■ Material for this task
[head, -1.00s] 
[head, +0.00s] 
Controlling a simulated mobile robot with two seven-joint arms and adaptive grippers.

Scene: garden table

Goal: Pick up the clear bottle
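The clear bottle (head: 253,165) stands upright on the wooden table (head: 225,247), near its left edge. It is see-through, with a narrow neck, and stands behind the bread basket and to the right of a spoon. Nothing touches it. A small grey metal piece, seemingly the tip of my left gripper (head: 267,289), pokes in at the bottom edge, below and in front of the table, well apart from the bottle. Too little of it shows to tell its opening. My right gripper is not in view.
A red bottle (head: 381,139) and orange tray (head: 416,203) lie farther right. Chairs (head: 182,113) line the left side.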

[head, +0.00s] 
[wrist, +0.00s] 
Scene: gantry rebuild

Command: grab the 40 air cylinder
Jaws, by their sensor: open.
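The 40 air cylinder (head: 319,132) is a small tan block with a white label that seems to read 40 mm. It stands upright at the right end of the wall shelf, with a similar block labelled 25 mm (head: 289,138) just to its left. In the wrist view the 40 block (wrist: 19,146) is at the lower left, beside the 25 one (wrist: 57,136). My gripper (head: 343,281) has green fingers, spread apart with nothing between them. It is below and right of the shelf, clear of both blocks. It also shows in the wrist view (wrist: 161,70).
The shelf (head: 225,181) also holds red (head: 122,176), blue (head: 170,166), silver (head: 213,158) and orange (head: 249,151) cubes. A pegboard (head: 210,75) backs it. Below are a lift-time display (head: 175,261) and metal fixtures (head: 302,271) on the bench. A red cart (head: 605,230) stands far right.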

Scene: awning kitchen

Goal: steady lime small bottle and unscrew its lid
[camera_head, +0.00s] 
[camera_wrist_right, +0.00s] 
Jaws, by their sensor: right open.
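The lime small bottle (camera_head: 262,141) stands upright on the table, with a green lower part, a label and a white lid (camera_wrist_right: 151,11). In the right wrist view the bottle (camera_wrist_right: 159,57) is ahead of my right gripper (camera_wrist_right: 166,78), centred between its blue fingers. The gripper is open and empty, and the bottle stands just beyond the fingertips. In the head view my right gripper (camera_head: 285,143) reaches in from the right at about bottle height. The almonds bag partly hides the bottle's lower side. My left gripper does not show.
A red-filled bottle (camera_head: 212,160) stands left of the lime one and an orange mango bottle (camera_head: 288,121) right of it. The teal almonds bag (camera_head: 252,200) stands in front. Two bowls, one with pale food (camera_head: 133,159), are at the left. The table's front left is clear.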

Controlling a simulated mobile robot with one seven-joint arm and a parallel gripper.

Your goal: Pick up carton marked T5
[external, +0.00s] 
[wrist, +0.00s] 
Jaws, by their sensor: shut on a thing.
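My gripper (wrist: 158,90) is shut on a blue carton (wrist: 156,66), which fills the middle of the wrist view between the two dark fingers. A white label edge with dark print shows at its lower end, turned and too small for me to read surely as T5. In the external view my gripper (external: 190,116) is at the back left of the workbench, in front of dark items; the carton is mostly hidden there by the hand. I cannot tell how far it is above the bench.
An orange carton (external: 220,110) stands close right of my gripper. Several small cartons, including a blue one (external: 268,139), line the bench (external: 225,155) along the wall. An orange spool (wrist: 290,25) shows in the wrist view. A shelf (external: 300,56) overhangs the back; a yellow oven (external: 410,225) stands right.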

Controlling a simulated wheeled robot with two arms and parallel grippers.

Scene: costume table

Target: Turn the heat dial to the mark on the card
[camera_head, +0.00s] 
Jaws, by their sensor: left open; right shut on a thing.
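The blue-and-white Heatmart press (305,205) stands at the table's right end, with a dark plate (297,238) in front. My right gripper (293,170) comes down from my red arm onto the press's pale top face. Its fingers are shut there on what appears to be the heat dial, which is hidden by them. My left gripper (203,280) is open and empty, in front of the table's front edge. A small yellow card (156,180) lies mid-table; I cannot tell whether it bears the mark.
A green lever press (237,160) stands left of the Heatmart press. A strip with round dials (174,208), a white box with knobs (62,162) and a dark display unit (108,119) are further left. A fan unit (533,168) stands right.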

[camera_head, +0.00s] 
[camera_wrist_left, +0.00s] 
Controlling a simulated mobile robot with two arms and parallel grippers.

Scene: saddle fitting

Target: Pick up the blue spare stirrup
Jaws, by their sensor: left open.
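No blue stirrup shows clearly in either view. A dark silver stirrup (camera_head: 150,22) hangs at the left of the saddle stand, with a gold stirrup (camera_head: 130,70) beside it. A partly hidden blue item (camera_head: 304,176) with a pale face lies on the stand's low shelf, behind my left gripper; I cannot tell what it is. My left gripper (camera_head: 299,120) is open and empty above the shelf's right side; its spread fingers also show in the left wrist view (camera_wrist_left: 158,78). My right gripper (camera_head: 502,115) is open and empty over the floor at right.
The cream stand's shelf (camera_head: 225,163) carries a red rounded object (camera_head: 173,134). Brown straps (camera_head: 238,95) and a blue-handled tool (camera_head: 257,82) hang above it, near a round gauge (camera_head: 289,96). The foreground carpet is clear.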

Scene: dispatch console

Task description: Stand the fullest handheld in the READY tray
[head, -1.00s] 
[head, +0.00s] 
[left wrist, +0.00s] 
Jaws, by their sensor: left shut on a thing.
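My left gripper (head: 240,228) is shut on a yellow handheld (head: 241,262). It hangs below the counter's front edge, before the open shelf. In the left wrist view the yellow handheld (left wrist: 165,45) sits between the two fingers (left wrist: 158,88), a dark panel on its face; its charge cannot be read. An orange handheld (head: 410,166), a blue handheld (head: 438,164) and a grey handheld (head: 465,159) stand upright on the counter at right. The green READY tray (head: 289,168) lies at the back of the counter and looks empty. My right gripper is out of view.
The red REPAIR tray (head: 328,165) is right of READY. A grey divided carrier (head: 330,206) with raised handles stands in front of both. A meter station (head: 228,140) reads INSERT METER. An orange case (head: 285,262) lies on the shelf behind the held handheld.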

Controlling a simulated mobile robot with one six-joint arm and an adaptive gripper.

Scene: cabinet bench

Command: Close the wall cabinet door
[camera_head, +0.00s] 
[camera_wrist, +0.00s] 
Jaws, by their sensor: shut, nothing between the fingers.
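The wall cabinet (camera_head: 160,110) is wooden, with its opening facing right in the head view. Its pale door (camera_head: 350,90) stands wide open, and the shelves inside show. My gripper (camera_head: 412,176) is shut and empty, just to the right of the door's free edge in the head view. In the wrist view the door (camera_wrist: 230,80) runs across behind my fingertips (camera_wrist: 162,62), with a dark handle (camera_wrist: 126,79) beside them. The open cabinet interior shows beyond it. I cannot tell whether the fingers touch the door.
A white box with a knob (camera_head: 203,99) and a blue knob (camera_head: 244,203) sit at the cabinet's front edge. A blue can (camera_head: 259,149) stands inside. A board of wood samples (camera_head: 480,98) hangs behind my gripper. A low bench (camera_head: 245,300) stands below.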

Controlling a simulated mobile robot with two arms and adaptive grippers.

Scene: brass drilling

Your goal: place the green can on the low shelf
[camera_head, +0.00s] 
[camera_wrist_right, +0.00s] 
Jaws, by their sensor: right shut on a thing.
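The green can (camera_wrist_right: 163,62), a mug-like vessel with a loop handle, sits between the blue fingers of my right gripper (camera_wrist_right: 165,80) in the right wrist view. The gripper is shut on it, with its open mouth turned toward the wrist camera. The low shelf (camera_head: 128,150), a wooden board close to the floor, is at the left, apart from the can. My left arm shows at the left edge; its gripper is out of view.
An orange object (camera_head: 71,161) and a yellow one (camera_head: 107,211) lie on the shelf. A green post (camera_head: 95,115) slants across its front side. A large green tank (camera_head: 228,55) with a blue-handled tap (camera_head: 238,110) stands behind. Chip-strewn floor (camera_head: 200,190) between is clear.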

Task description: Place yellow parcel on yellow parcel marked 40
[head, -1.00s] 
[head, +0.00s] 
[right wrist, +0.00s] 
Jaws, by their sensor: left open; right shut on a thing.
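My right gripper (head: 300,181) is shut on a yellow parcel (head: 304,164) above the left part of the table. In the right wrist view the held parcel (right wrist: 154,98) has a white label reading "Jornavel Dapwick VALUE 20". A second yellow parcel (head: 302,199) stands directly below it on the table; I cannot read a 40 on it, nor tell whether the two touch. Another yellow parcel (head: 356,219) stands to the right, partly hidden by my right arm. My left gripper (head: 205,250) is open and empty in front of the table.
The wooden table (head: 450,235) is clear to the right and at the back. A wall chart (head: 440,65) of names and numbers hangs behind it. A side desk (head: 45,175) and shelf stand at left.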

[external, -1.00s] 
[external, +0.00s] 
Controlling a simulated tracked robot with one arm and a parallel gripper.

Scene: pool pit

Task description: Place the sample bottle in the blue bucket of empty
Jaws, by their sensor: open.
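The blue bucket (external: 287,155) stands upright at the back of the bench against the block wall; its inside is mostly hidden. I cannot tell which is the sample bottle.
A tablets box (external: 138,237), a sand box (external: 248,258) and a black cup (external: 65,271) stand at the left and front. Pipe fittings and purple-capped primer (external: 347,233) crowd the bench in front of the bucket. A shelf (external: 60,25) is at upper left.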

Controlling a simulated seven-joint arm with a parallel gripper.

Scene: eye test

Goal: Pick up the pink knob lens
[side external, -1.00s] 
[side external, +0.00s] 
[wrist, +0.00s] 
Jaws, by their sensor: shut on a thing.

■ What is needed
Begin with the first line of the listing and copy exactly through the line that contains "Scene: gantry rebuild", please, keeping both ends and leaving out everything after.

■ The result
[head, -1.00s] 
[head, +0.00s] 
Controlling a simulated mobile robot with two seven-joint arms and adaptive grippers.

Scene: garden table

Goal: Pick up the clear bottle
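The clear bottle (head: 253,165) stands upright on the wooden table (head: 225,247), near its left edge. It is see-through, with a narrow neck, and stands behind the bread basket and to the right of a spoon. Nothing touches it. A small grey metal piece, seemingly the tip of my left gripper (head: 267,289), pokes in at the bottom edge, below and in front of the table, well apart from the bottle. Too little of it shows to tell its opening. My right gripper is not in view.
A red bottle (head: 381,139) and orange tray (head: 416,203) lie farther right. Chairs (head: 182,113) line the left side.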

[head, +0.00s] 
[wrist, +0.00s] 
Scene: gantry rebuild

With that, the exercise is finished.